システム管理に使用されるバイナリに加えて、システムの起動、復元、回復、および/または修復に不可欠なバイナリが置かれている。

コマンドがうまく動かなくなったりするので、サブディレクトリを作ってはいけない。

以下のコマンドを保存している。

コマンド 説明
fastboot ディスクをチェックせずにシステムを再起動します
fasthalt ディスクをチェックせずにシステムを停止します
fdisk パーティションテーブルマニピュレータ
fsck ファイルシステムのチェックと修復ユーティリティ
fsck.* 特定のファイルシステムのファイルシステムチェックおよび修復ユーティリティ
getty ゲッティプログラム
halt システムを停止するコマンド
ifconfig ネットワークインターフェイスの構成
init 初期プロセス
mkfs ファイルシステムを構築するコマンド
mkfs.* 特定のファイルシステムを構築するコマンド
mkswap スワップ領域を設定するコマンド
reboot システムを再起動するコマンド
route IPルーティングテーブルユーティリティ
swapon ページングとスワッピングを有効にする
swapoff ページングとスワッピングを無効にする
update ファイルシステムバッファを定期的にフラッシュするデーモン

/srv:このシステムが提供するサービスのデータを置いている

HTTP、FTPなどのサービス用のデータが入っているディレクトリ。

/sys:デバイスの情報を置いている

特に深掘りすることなし。

/tmp:一時ファイルを置いている

一時ファイルを必要とするプログラムのために利用できるように提供されているディレクトリ。

/usr:大部分のマルチユーザ(全ユーザのための)ユーティリティとアプリケーションを置いている

X Window Systemなどの多くのブログラムがサブディレクトリに格納されている。
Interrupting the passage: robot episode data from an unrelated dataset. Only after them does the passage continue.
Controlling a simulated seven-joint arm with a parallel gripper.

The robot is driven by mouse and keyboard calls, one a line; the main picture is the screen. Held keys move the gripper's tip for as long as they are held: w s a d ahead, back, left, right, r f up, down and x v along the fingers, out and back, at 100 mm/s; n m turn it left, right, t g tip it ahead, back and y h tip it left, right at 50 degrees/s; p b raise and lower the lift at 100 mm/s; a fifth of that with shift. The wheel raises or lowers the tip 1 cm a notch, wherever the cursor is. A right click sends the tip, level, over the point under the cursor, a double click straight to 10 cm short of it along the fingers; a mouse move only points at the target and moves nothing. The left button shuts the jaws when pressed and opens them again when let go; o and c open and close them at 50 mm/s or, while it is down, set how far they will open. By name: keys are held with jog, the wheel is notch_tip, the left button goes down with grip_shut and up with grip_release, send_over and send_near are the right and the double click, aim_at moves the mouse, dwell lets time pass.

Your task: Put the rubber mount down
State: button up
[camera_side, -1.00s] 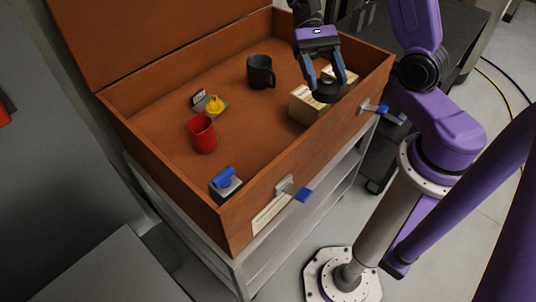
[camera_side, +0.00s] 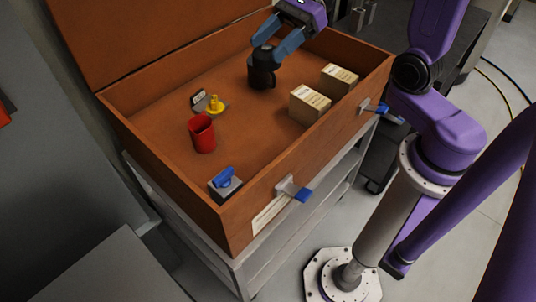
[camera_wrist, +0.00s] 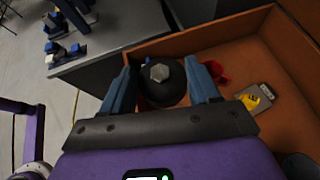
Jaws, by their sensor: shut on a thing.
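The rubber mount (camera_wrist: 163,94) is a dark round piece with a metal hex bolt head on top. It sits between the two blue fingers of my gripper (camera_wrist: 162,78) in the wrist view, and the jaws are shut on it.
A red cup (camera_side: 202,134), a yellow piece on a grey plate (camera_side: 215,104) and a blue-topped block (camera_side: 225,182) stand in the crate. Two cardboard boxes (camera_side: 309,105) (camera_side: 338,80) stand along the right wall.

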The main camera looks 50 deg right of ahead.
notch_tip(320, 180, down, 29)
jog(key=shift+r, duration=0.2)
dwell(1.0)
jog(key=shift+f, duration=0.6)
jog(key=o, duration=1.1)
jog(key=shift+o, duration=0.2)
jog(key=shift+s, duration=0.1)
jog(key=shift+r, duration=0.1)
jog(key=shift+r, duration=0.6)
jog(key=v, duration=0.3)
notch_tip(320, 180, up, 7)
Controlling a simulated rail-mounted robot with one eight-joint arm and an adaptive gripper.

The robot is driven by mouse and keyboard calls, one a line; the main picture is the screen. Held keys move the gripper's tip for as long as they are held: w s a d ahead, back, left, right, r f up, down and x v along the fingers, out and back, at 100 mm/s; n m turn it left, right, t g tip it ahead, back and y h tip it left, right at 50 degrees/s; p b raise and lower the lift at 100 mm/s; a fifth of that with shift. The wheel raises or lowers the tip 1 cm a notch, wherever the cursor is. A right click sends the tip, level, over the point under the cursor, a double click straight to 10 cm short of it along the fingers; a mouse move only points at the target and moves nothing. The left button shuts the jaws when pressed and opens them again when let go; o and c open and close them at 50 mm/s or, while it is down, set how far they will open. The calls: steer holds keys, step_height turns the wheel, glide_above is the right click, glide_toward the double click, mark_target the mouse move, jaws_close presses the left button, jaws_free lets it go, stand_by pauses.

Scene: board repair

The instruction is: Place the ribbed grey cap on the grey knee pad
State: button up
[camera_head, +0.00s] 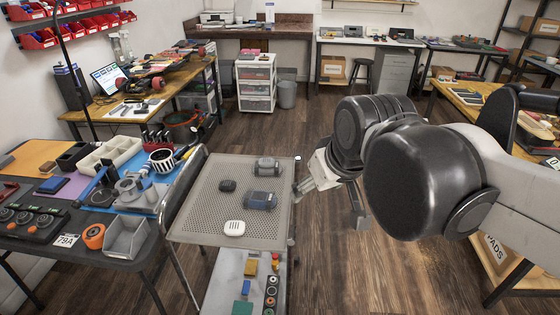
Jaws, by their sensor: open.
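A small dark grey round piece (227,185), which looks like the ribbed cap, lies on the left part of the perforated cart top (205,215). Its ribs are too small to make out clearly. A grey padded piece (267,165), which looks like the grey knee pad, lies near the back of the same top. Nothing is seen resting on it. My gripper (329,204) is open and empty, just off the cart's right edge, to the right of both pieces.
A dark blue padded piece (260,200) and a white slotted piece (234,228) also lie on the cart top. The lower shelf (222,285) holds several small items. A crowded workbench (100,262) stands close on the left. Wooden floor is clear behind the cart.

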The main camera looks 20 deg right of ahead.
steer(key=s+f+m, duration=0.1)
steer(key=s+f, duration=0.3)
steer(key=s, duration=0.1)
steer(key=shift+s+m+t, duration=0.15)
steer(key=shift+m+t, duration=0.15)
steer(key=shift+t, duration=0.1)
ホスト固有の情報や時間の経過に伴い変化する情報は他の場所に保存される(前者は /etc、後者は /var の下)。

以下のようなディレクトリがある。

ディレクトリ 説明
/usr X Window Systemなどの多くのブログラムがサブディレクトリに格納されている。
/usr/bin Linuxオペレーティングシステムのコア以外の多くの実行ファイルを置いている。
/usr/include CやC++などのヘッダーファイルを置いている。
/usr/lib /usr/bin/ や /usr/sbin/ にある実行ファイルの基本となるライブラリ (library) 群(CやC++などのライブラリファイル)を置いている。
/usr/sbin 基本的でないシステム実行ファイル群(管理用コマンド)を置いている。例えば、各種ネットワークサービス用デーモンなど。
/usr/share デフォルト設定ファイル、イメージ、ドキュメントなどの共有ファイルを置いている。
/usr/src Linuxカーネルのソースコードを置いている。例えば、カーネルのソースコードとそのヘッダファイル群など。
/usr/X11R6 X Window System, Version 11 Release 6のアプリケーションが置いてある。
/usr/local /usrディレクトリと似ていてローカルファイルを置いている。
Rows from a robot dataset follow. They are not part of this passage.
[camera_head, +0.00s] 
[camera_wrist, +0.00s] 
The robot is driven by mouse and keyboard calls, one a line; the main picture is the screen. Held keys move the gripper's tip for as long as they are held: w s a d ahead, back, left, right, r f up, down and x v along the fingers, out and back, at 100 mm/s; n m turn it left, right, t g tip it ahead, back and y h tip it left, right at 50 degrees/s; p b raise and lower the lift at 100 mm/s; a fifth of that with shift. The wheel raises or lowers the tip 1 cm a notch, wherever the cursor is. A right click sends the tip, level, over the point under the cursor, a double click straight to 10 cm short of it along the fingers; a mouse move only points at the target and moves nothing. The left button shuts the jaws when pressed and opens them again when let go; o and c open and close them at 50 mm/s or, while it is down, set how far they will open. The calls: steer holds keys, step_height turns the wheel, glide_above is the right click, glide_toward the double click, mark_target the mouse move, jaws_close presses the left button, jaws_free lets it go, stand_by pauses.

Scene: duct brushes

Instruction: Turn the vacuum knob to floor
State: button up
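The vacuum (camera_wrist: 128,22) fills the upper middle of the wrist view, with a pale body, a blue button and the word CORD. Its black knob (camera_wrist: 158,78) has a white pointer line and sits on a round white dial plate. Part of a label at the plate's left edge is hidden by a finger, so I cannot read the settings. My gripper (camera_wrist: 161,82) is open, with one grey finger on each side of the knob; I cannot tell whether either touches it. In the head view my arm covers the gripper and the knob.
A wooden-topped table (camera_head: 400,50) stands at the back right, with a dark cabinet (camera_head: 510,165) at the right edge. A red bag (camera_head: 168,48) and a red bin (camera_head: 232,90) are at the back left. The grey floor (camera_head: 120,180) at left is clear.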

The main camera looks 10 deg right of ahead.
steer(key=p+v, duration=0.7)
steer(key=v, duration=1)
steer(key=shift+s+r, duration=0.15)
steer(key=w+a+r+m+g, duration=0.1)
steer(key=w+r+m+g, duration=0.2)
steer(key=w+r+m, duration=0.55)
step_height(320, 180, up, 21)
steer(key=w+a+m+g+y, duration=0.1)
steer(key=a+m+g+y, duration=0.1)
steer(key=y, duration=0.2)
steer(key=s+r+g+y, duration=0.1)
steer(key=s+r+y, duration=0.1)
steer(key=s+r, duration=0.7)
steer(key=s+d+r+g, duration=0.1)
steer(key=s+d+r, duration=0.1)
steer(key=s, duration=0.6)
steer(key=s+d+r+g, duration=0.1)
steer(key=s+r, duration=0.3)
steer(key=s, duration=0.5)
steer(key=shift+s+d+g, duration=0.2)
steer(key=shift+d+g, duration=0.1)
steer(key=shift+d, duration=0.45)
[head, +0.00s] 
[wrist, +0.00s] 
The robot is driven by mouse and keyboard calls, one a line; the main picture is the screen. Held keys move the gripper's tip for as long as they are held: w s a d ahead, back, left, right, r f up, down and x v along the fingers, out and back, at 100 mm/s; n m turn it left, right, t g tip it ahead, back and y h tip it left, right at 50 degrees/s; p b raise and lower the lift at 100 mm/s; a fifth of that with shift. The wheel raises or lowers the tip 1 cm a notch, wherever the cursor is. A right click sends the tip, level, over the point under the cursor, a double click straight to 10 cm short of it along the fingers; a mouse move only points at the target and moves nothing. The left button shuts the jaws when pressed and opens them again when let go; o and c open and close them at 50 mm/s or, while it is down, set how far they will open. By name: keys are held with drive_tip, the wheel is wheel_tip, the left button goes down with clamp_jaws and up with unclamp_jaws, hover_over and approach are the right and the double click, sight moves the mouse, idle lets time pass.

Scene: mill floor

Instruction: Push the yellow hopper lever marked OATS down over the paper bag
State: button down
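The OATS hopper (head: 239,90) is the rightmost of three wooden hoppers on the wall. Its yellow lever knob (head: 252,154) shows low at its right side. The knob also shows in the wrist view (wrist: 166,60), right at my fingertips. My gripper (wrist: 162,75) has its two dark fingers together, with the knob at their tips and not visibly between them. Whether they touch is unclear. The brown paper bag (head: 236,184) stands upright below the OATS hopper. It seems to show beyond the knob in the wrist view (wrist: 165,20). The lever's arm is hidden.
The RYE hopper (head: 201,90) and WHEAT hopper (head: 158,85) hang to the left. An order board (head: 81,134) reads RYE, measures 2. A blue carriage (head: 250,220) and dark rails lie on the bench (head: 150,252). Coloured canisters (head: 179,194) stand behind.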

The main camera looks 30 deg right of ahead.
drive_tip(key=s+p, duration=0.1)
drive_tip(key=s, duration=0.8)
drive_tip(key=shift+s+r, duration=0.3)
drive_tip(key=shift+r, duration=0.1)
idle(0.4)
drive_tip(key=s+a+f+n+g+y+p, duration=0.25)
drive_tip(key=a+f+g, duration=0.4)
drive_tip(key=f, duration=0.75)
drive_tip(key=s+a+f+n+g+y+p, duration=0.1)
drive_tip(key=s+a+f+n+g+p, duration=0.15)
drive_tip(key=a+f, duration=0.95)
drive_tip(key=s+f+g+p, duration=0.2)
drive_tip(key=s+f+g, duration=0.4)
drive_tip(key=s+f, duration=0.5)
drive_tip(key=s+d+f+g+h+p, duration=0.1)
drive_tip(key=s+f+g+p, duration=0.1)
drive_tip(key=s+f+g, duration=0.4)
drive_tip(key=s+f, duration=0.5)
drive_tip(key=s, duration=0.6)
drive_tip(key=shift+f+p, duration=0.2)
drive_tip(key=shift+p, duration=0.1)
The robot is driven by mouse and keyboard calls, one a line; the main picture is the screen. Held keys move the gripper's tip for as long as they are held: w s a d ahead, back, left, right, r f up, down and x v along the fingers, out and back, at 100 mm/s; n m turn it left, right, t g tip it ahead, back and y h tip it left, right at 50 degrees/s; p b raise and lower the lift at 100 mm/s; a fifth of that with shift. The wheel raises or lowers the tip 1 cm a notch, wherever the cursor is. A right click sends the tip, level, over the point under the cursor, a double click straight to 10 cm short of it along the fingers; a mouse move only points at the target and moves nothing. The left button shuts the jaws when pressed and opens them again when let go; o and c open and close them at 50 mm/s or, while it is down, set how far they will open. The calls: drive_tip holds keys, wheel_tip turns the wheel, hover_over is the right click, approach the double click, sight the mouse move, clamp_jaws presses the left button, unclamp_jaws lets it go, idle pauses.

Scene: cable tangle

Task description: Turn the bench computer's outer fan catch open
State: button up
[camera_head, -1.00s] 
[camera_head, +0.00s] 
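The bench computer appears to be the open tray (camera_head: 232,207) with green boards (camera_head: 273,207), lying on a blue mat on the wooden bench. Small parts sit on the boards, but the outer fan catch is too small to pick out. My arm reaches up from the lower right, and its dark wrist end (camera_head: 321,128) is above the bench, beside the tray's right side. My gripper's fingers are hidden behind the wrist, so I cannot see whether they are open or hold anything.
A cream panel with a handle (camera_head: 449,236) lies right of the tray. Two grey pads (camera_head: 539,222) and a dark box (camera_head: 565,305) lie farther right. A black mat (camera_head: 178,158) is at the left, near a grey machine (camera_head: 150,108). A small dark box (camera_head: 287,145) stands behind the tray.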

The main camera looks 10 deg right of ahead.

/var :ログ、メール、プリントスプールなどのいろいろなシステムファイルを置いている

以下のようなディレクトリがある。

ディレクトリ 説明
/var ログ、メール、プリントスプールなどのいろいろなシステムファイルが格納されている。
/var/cache アプリケーションのキャッシュデータを置いている。
/var/lib アプリケーションのステータスに関する情報を置いている。
/var/lock 二重起動などをチェックするロックファイルを置いている。
/var/log ログファイルを置いている。
/var/mail ユーザの電子メールデータを置いている。
/var/opt /optdhディレクトリにあるパッケージのデータを置いている。
/var/run 起動してからのシステムデータを置いてある。
/var/spool プロセス待機中のデータを置いている。
/var/tmp システムリブート用の一時ファイルを置いている。